Update your software, then trace all the input items on all production orders related to 2770.
This seems to the key difference between your test and my test. My version of manager 20.10.65 doesn’t HOLD the posting until the stock is backfilled which in our case is 3 November. If it does, then it will resolve the issue under discussion.
I am using the same version. Edition (cloud versus desktop) is irrelevant.
Exactly. It cannot be posted because the average cost is not known, so the transfer of cost from Inventory on hand to Inventory - cost cannot take place. This was the subject of some improvements a couple months ago. The program holds the post until average cost is known. If necessary, the posting occurs in stages, such as if you purchased or produced smaller lots than you had sold on the sales invoice.
That may be true. But what counts is whether they were available on the date of the production order.
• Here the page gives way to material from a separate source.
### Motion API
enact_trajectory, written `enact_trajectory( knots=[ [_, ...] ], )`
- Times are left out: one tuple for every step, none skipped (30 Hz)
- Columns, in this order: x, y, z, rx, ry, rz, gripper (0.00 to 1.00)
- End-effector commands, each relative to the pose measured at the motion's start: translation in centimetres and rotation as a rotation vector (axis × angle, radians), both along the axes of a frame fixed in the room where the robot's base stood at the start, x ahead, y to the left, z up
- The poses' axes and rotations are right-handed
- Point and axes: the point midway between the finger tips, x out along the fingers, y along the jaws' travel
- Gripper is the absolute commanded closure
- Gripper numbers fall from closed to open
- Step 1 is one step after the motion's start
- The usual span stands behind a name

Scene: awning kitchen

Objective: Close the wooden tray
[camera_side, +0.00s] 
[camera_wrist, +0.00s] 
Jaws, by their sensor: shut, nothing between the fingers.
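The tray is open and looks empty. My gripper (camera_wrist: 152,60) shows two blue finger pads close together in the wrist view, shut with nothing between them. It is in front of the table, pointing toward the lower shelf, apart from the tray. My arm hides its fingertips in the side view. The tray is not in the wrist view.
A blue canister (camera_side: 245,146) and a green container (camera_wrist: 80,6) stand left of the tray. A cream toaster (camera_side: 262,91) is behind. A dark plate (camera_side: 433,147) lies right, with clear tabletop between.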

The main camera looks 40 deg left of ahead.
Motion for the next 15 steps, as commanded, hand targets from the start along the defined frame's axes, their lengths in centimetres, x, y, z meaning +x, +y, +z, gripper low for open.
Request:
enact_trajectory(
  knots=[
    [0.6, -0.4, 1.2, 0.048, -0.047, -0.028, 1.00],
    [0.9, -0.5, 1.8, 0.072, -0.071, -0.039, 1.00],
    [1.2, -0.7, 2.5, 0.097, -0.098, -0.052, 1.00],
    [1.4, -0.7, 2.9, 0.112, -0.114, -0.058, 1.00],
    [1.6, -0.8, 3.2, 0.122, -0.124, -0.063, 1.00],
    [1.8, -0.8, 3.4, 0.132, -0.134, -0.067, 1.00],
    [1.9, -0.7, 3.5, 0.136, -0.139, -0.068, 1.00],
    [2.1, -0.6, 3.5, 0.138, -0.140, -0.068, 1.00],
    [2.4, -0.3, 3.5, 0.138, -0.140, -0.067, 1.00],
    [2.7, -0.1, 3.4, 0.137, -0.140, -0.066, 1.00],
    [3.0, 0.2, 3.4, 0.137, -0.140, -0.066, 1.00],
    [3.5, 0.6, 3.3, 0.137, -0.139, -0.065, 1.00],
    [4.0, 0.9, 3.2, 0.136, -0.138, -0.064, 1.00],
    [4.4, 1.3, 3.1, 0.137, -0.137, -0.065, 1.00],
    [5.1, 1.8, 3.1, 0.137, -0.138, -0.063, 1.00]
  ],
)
The presence of the transactions in Production in progress tells me they were not.
The problem is with your sales invoices. Looking back at your initial posts, I now realize this is probably true for your real business, too. Regardless of when they are posting, they are posting at zero quantity and cost. I got sidetracked by the other issues.
Are you absolutely certain you have restarted your cloud server recently so you are on 20.10.65? Double-check here: https://cloud.manager.io. I doubt that will make a difference, but it is worth a try, to make sure you have picked up the posting-date improvements.
I should have asked you about production stages. When I did my test to replicate your example, I automatically set it up so Penneys was production stage 2. I suppose I thought, since you had been using production orders, you would have mentioned seeing the warning banner about elevating production stages. I’m glad everything is sorted out.